UPON the application of Spitfyre Capital Inc. (the "Applicant") to the Ontario Securities Commission (the "Commission") requesting the consent of the Commission pursuant to subsection 21(b) of the Regulation, for the Applicant to continue into the federal jurisdiction pursuant to section 181 of the OBCA (the "Continuance");

AND UPON considering the application and the recommendation of staff of the Commission; AND UPON the Applicant having represented to the Commission that:

1. The Applicant was incorporated under the OBCA on June 24, 2021 as "Spitfyre Capital Inc."

2. The registered office of the Applicant is located at 100 King St. West, Suite 1600, 1 First Canadian Place, Toronto, Ontario, M5X 1G5, Canada.

3. The Applicant is an offering corporation under the OBCA.

4. The Applicant is authorized to issue an unlimited number of common shares (the "Common Shares"), of which 5,750,000 Common Shares were issued and outstanding as of December 12, 2023.

5. The Common Shares of the Applicant are listed and posted for trade on the TSX Venture Exchange (the "TSXV") under the symbol "FYRE:P".

6. The Applicant intends to apply (the "Application for Continuance") to the Director of the OBCA pursuant to section 181 the OBCA for authorization to continue under the Canada Business Corporations Act, R.S.C. 1985, c. C-44, as amended (the "CBCA).

7. The principal reason for the Continuance is to allow the Applicant to participate in a qualifying transaction with NeoTerrex Corporation ("NeoTerrex") pursuant to which, a subsidiary of the Applicant, 15363497 Canada Inc. will amalgamate with NeoTerrex pursuant to the provisions of the CBCA and the resulting entity ("Amalco") will become a wholly-owned subsidiary of the Applicant (the "Amalgamation"). Following closing of the Amalgamation, the Applicant intends to amalgamate with Amalco.

8. The qualifying transaction will close on or about December 21, 2023.

9. The material rights, duties and obligations of a corporation governed by the CBCA are substantially similar to those of a corporation governed by OBCA.

10. The Applicant is an offering corporation under the OBCA and is a reporting issuer under the securities legislation of the provinces of Ontario, British Columbia and Alberta, and will remain a reporting issuer in these jurisdictions following the Continuance. The Applicant's principal regulator is the Commission and will remain as the Commission following the Continuance.

11. The Applicant is not in default of any of the provisions of the OBCA, the Securities Act, (Ontario) R.S.O. 1990, c. S.5, as amended (the "Act") including the regulations or rules made thereunder, or the applicable securities legislation of any other jurisdiction in which it is a reporting issuer.

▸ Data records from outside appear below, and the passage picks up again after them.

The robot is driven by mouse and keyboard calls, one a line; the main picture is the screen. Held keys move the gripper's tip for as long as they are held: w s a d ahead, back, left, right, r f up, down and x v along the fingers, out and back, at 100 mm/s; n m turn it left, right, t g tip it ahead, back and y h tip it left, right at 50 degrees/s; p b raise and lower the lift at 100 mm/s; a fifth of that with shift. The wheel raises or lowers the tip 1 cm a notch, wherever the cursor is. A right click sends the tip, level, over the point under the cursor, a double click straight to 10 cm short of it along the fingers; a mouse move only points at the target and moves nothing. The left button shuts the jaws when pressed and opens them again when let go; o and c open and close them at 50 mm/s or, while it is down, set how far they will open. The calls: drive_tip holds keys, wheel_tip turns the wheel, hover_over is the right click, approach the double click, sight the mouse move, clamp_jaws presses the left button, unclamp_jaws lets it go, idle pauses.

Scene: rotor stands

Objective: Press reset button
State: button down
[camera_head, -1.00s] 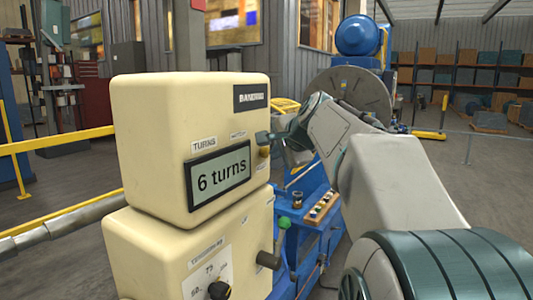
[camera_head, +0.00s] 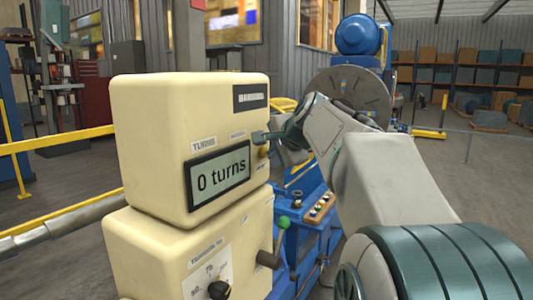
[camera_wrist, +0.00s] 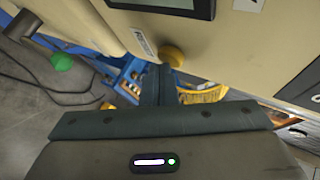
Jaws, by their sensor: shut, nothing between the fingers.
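The cream counter box (camera_head: 150,140) has a display (camera_head: 218,175) that reads "0 turns". In the wrist view the yellow button (camera_wrist: 172,55) is just beyond the dark closed fingertips (camera_wrist: 157,72). I cannot tell whether the tips touch it.
A second cream box (camera_head: 160,255) with a dial and a lever knob (camera_head: 268,260) stands below. A blue machine frame (camera_head: 310,235) with a row of small buttons is behind it. Yellow railing (camera_head: 60,143) runs at the left. Open floor lies to the right.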

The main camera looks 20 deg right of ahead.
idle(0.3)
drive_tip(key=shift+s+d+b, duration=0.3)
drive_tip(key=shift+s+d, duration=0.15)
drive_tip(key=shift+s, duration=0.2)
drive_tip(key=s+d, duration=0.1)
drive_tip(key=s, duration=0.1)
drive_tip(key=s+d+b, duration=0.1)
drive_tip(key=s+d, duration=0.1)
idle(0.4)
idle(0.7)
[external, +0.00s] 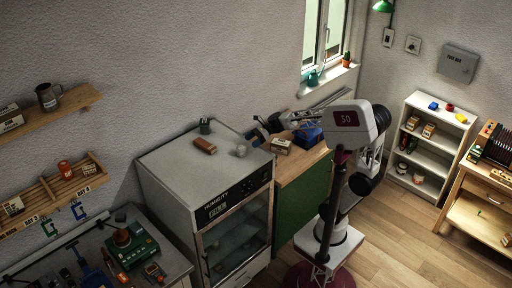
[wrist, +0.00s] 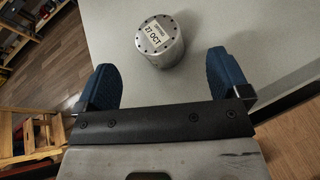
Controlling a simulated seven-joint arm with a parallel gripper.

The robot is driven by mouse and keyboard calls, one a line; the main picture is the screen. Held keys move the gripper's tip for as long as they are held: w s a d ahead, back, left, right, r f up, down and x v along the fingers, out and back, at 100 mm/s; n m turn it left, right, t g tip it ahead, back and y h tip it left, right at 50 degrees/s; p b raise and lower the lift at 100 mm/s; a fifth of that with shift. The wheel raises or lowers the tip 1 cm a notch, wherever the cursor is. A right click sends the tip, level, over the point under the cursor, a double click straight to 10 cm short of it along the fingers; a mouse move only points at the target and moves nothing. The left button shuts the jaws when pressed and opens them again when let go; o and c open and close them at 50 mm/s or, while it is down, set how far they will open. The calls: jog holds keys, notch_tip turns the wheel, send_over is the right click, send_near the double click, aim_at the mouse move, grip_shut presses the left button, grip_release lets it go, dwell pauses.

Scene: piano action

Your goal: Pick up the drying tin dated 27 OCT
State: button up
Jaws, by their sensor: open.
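The drying tin (wrist: 159,41) is a small silver-grey cylinder in the wrist view, with a label on its lid reading 27 OCT. It stands on the pale top of the humidity cabinet (wrist: 250,20), near the front edge. In the external view the tin (external: 240,151) is a small grey shape near the right side of the cabinet top. My gripper (wrist: 164,78) is open, with its two blue fingertips apart. The tin lies ahead of the fingers, roughly centred between them, with nothing held. In the external view my gripper (external: 257,134) is just right of the tin.
A brown block (external: 205,146) and a dark cup (external: 205,126) stand on the cabinet top (external: 175,160) left of the tin. Right of the cabinet, a small box (external: 281,146) and a blue container (external: 309,134) stand on a green cupboard (external: 300,205).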

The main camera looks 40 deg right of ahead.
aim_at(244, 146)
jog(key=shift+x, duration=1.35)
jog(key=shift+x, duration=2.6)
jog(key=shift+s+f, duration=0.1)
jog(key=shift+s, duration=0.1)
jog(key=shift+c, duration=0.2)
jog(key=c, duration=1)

12. The Applicant is not subject to any proceeding under the OBCA, the Act or the applicable securities legislation of any other jurisdiction in which it is a reporting issuer.

13. The Applicant is not in default of any provision of the rules, regulations or policies of the TSXV.

14. The Applicant's management information circular dated September 22, 2023 for its annual general and special meeting of its shareholders held on October 23, 2023 (the Shareholders' Meeting) described the proposed Continuance and disclosed the reasons for it and its implications. It also disclosed full particulars of the dissent rights of the Applicant's shareholders under section 185 of the OBCA.

15. The Applicant's shareholders approved the proposed Continuance at the Shareholders' Meeting by a special resolution that was approved by 100% of the votes cast; No shareholders of the Applicant exercised their dissent rights pursuant to section 185 of the OBCA.

16. Subsection 21(b) of the Regulation requires the Application for Continuance to be accompanied by a consent from the Commission.

AND UPON the Commission being satisfied that to do so would not be prejudicial to the public interest;

THE COMMISSION HEREBY CONSENTS to the continuance of the Applicant as a corporation under the CBCA.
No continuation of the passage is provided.